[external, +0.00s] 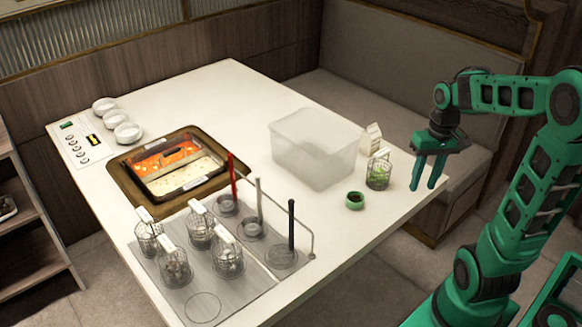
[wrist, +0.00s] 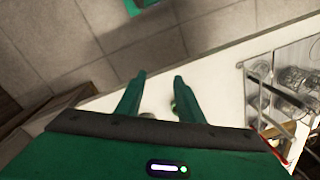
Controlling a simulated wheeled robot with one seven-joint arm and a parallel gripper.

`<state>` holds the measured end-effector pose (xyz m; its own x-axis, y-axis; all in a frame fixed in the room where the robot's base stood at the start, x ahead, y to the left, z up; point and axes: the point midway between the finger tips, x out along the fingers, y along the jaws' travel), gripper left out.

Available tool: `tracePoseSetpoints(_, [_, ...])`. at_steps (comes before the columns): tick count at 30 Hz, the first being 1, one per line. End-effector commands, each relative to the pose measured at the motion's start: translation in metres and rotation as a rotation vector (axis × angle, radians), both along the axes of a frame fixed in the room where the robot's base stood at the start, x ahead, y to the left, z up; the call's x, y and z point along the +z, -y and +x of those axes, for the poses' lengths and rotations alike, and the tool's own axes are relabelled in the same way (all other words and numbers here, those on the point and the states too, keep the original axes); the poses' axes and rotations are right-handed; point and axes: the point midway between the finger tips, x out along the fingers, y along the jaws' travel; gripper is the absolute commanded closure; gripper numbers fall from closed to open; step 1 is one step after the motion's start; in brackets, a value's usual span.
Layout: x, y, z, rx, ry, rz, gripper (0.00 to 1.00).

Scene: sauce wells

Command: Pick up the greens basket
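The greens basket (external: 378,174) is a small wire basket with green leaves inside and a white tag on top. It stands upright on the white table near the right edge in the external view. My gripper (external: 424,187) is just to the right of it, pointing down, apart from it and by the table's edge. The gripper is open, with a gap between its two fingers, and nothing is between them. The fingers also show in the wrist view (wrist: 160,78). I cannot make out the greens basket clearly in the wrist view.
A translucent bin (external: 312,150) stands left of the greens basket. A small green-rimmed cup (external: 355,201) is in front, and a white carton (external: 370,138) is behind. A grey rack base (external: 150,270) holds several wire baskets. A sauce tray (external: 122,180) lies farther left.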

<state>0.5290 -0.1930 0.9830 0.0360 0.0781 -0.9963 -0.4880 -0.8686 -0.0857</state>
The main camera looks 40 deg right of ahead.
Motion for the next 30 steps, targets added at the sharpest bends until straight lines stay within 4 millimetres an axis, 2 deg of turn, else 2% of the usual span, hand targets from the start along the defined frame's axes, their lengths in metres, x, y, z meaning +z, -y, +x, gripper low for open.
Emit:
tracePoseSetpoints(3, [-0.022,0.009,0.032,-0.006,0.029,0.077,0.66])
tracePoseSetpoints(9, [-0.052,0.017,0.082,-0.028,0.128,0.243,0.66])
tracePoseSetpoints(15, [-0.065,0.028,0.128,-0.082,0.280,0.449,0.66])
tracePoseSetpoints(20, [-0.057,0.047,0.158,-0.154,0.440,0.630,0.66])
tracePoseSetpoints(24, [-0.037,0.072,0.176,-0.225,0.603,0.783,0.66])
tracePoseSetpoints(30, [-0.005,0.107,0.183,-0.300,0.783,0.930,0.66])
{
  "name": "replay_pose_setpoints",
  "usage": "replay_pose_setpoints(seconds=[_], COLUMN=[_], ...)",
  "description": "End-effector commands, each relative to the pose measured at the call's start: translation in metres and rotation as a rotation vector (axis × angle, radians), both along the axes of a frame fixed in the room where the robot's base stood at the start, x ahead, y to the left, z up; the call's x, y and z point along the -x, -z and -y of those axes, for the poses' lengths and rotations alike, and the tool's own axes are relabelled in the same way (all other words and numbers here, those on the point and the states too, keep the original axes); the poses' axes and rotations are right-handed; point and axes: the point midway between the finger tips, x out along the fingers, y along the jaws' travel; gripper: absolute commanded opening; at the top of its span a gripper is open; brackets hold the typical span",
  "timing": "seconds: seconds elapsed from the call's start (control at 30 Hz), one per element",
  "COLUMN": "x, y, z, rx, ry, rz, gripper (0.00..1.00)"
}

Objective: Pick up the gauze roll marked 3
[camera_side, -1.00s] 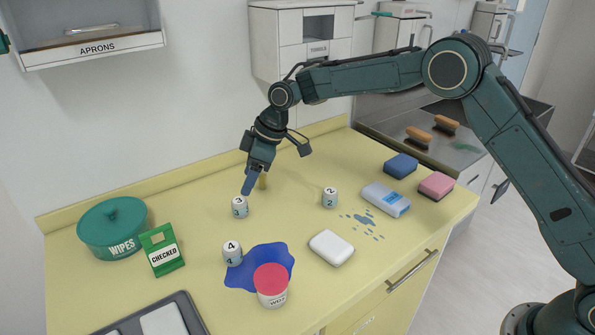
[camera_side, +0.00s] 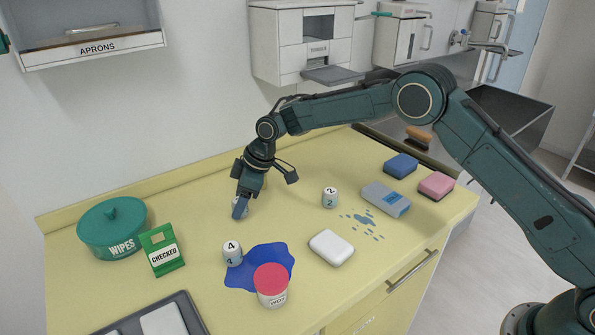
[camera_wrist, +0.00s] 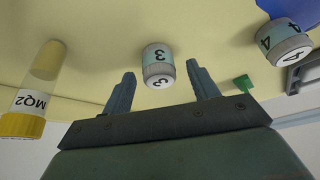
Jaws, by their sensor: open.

++++++++++++++++++++

## Aim of the task
In the records above, find each line with the word "seconds" and copy it.

## Task response
  "usage": "replay_pose_setpoints(seconds=[_], COLUMN=[_], ...)",
  "timing": "seconds: seconds elapsed from the call's start (control at 30 Hz), one per element",

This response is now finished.